■ **Information shown**
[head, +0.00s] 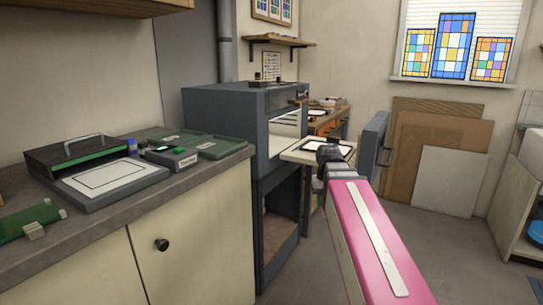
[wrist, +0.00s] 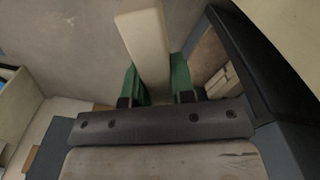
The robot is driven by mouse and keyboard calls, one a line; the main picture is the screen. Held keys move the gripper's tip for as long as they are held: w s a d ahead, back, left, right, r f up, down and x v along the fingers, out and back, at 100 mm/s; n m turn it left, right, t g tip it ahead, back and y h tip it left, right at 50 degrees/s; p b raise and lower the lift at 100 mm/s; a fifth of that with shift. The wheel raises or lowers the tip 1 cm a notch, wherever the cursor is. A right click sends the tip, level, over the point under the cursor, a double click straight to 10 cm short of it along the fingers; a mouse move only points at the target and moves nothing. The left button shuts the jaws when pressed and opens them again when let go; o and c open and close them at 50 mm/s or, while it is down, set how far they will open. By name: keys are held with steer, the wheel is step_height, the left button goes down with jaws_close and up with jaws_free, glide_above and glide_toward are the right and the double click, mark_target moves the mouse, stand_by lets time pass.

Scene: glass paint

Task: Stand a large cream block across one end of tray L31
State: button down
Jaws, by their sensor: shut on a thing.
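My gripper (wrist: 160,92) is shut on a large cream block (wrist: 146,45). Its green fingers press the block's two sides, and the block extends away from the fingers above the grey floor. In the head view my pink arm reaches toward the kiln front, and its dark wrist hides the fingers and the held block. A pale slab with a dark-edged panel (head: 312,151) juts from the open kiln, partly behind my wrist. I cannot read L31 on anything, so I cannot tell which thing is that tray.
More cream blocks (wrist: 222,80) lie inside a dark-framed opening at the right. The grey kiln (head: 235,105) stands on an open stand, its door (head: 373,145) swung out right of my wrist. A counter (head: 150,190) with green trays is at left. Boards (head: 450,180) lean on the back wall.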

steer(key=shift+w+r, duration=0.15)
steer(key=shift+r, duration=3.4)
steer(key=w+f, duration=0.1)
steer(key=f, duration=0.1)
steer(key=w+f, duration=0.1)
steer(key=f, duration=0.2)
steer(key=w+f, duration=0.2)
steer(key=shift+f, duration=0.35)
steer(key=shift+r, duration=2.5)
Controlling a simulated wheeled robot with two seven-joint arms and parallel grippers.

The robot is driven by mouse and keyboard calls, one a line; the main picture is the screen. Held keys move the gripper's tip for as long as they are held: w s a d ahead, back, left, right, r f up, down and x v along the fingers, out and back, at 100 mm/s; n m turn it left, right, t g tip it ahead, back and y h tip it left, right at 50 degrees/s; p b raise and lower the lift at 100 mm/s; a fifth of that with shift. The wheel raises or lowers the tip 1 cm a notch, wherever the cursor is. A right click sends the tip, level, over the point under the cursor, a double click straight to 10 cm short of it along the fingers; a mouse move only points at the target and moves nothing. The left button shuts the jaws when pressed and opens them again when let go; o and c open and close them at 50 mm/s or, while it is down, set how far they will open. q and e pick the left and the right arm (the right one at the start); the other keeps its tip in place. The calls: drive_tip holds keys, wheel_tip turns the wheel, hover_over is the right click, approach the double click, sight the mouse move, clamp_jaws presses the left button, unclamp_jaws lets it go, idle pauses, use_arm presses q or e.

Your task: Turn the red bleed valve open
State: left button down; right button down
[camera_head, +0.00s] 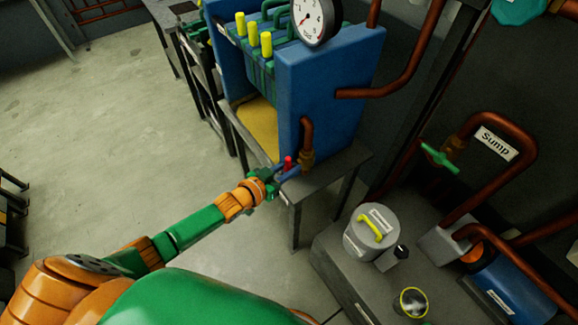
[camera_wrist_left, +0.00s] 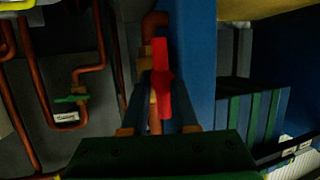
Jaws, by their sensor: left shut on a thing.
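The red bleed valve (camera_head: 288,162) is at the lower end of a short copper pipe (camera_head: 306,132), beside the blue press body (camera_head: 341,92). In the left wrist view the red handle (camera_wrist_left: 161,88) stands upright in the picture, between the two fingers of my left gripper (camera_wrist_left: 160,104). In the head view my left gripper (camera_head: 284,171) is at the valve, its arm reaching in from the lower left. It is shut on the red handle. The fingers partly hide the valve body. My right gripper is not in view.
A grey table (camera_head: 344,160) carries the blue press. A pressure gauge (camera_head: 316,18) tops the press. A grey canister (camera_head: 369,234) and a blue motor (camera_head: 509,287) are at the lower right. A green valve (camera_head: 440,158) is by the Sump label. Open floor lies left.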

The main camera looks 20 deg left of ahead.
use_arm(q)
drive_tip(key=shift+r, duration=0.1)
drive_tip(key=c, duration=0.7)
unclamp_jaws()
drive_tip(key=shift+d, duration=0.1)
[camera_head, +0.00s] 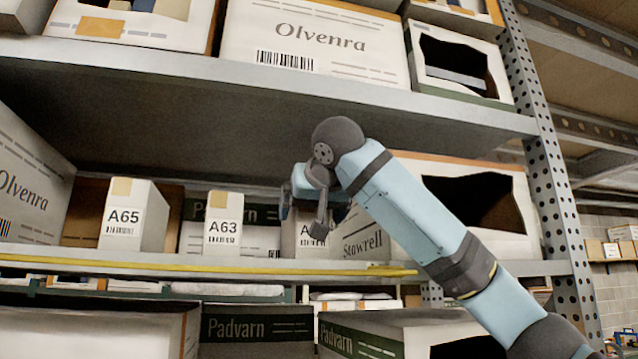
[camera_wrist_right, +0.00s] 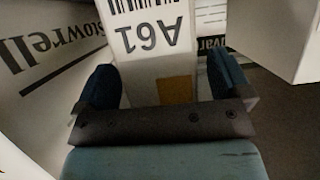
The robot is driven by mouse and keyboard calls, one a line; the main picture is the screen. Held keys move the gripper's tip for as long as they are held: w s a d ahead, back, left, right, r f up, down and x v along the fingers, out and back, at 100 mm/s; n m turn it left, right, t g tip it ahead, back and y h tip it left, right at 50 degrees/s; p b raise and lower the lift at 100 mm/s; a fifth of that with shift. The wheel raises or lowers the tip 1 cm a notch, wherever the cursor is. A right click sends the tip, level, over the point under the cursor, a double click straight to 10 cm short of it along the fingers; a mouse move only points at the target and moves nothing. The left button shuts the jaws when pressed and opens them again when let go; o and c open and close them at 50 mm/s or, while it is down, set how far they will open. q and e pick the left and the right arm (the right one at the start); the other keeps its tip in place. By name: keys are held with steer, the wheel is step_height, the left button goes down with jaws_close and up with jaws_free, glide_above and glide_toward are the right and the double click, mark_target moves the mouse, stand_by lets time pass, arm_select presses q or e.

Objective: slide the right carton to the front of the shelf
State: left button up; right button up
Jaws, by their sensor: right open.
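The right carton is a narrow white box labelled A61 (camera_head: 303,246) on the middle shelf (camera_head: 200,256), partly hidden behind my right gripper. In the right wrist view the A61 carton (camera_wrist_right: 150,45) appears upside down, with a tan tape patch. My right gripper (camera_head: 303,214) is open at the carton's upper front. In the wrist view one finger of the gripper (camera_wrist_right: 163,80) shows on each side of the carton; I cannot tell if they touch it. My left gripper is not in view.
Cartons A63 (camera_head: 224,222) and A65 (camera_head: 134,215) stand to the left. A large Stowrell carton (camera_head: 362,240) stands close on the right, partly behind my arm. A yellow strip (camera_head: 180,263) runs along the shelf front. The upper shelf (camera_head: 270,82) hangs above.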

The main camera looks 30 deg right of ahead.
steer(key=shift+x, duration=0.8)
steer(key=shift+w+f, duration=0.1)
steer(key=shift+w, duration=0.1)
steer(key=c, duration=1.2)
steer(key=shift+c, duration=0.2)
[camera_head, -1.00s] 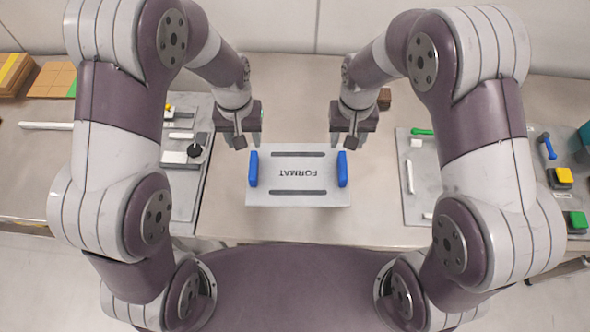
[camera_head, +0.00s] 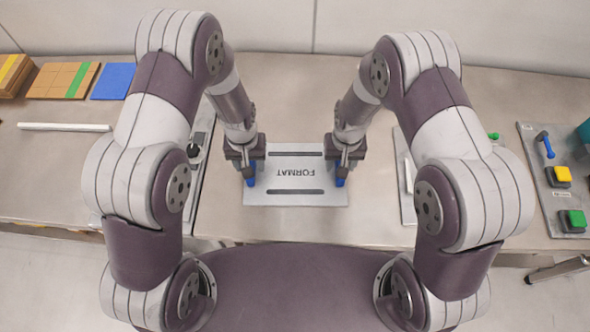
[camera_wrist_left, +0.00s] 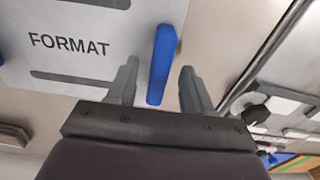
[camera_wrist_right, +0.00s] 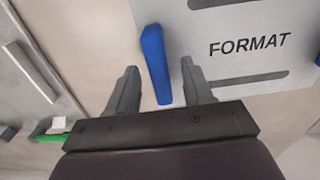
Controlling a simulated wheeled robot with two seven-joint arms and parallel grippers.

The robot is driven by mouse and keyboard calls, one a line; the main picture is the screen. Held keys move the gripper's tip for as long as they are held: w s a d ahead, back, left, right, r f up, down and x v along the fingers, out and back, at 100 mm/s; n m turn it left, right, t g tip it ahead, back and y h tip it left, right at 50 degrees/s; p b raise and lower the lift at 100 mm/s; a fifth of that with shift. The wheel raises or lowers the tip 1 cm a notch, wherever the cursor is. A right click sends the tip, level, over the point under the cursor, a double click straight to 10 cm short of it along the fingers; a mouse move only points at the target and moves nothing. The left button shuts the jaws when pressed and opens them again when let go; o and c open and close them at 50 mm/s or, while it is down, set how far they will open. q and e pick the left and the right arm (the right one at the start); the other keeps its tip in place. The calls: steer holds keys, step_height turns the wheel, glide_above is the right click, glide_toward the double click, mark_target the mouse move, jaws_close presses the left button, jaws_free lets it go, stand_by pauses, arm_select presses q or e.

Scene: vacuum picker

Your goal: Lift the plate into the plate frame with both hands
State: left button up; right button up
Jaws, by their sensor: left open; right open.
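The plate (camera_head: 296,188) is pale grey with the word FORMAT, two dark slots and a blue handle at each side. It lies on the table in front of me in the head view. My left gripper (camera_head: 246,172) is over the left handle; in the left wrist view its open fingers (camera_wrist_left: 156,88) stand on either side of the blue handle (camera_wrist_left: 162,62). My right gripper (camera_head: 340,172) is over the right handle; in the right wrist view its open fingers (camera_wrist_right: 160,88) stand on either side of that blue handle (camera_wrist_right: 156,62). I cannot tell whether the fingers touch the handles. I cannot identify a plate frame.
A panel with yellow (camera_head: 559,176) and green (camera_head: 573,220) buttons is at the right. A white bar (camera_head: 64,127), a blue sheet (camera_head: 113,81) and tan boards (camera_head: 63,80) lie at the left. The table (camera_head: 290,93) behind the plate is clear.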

■ **What to do**
Take every line above carrying "State" and return it.

■ **Problem solution**
State: button down
State: left button down; right button down
State: left button up; right button up
State: left button up; right button up

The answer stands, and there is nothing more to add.